As I suggested when I gave readers a rest from me five weeks ago, the Republican convention successfully celebrated the complete rejection of the post-Reagan Republican party: The Bushes, McCain, and Romney weren’t present or mentioned, or much missed. Cruz, as I wrote in my last piece here, and the otherwise amiable John Kasich made asses of themselves, and opinion has moved on. (It was not entirely sane for Kasich, who did not utter a negative word about any other Republican during the primaries, and on his one winning night advised his countrymen to “hug a stranger at the mall” — which advice, if followed, would have quintupled the number of assault charges in the country — and to “take a widow to dinner,” to stay away from the Republican convention in his home state, Ohio.)
The Democratic convention’s orgy of self-praise and joyous continuity generated enough jollity for the Trumpophobic media to open up a five- to seven-point lead for Mrs. Clinton. But Donald Trump already has the 40 percent of Americans who share Archie Bunker’s dislike of political correctness, vote-buying with welfare, fiscal incontinence, and a feeble foreign policy, and there has been no further need to serve them up more raw meat. So he has just disappointed, week after week, the frenzied media lynch mob that had implied he was a racist, a misogynist, an inciter of violence, a vulgar buffoon, a member of the Flat Earth Society, an advocate of an automatic firearm for every white seven-year-old American, and probably an enemy of fluoridated drinking water.

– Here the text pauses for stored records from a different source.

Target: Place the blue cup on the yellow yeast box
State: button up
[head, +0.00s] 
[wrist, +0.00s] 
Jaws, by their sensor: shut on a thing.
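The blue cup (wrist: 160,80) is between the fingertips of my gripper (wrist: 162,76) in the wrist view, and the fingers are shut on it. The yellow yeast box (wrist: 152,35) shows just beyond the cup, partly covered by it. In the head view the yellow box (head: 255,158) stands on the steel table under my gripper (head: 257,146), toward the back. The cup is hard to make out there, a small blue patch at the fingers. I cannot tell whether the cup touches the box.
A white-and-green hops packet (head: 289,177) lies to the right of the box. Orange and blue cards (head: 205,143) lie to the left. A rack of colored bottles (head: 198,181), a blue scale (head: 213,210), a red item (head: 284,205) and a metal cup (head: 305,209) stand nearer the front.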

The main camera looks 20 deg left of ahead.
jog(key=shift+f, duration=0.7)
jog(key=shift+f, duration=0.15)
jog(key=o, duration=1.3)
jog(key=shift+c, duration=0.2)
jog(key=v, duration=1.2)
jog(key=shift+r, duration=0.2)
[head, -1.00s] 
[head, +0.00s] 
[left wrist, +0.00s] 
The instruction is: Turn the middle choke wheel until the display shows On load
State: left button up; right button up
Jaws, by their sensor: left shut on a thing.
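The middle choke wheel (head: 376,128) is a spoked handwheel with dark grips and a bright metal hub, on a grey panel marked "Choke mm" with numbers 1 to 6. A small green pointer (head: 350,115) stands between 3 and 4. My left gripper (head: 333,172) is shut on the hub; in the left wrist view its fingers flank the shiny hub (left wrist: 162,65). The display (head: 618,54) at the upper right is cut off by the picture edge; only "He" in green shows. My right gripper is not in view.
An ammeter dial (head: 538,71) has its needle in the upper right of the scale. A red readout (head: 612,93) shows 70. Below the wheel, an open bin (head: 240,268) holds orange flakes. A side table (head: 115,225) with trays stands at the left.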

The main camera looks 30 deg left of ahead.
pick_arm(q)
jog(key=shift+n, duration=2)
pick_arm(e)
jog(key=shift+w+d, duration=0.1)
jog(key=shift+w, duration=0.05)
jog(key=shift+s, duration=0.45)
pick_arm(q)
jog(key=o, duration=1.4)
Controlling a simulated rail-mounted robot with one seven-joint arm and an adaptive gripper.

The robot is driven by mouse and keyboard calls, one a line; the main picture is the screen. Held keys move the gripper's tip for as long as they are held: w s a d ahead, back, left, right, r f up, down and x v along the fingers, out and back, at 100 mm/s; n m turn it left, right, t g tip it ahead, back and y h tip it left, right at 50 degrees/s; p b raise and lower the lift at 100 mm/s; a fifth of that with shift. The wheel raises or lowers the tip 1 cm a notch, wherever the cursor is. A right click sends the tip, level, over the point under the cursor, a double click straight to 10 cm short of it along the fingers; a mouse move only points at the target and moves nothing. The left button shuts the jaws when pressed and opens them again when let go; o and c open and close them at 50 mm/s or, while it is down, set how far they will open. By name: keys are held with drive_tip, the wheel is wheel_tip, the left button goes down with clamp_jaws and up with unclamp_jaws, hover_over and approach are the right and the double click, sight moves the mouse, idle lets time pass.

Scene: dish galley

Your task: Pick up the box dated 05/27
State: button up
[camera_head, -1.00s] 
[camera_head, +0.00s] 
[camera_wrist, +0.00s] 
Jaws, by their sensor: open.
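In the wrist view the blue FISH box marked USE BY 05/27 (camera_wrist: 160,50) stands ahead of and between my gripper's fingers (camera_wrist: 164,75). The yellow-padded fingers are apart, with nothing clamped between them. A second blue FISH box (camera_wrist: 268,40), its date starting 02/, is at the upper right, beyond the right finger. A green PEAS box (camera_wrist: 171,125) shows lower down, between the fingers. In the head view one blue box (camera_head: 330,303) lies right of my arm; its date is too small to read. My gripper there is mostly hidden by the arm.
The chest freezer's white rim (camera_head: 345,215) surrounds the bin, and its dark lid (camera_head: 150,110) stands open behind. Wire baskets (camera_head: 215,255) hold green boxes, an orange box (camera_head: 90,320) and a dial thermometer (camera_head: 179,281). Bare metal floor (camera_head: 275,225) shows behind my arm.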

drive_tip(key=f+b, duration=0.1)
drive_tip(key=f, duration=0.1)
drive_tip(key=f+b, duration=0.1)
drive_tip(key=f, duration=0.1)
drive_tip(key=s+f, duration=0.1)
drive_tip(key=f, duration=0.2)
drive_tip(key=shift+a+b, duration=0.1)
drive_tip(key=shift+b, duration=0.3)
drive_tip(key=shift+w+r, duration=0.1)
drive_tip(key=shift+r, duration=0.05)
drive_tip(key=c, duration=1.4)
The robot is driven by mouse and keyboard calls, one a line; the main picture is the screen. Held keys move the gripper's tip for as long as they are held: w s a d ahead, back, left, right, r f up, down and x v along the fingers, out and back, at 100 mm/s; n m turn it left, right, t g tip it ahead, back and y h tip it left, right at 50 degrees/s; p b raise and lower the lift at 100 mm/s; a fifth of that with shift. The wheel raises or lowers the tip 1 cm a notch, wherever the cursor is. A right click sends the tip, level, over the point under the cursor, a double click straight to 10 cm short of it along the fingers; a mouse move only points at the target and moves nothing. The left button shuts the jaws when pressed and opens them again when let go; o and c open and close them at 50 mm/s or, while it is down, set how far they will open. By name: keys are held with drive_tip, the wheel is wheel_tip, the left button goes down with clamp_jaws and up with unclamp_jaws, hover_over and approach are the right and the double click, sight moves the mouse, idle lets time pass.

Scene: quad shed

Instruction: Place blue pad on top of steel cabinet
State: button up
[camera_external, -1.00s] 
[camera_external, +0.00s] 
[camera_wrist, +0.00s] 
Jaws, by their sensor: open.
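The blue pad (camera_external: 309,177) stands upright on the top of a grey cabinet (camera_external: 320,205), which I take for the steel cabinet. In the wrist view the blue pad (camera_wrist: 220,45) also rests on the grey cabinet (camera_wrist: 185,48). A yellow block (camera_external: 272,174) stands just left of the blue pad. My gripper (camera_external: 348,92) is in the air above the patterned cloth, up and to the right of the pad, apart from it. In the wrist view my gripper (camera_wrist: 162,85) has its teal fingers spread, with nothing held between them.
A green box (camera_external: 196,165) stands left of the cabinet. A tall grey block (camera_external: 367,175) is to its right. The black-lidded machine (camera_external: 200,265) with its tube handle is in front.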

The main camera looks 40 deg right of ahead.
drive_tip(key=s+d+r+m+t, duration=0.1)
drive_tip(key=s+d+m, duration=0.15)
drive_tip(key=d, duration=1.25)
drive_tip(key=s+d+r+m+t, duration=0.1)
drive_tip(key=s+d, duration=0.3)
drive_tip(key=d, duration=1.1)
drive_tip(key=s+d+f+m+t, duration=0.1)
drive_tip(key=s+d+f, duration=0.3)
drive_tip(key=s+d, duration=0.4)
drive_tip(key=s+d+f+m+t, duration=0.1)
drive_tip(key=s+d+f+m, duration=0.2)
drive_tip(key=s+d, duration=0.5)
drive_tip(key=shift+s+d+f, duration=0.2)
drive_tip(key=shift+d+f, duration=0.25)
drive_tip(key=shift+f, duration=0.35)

Of course, it was almost all nonsense, and as Trump has been uncontroversial, it has been Mrs. Clinton who has made the gaffes (Trump’s followers — now half the voters –are “deplorables”) and has incited concerns about her health as well. Peggy Noonan, who doesn’t much care for either candidate but whose innate fairness and seasoned expertise as a judge of political talent prevent her from joining the chorus of the hysterics, detected (on September 5 in the Wall Street Journal), as the Clinton lead eroded, that anxiety (over Trump) was less negative than depression (at the thought of the return of the Clintons). I think that is only half the story.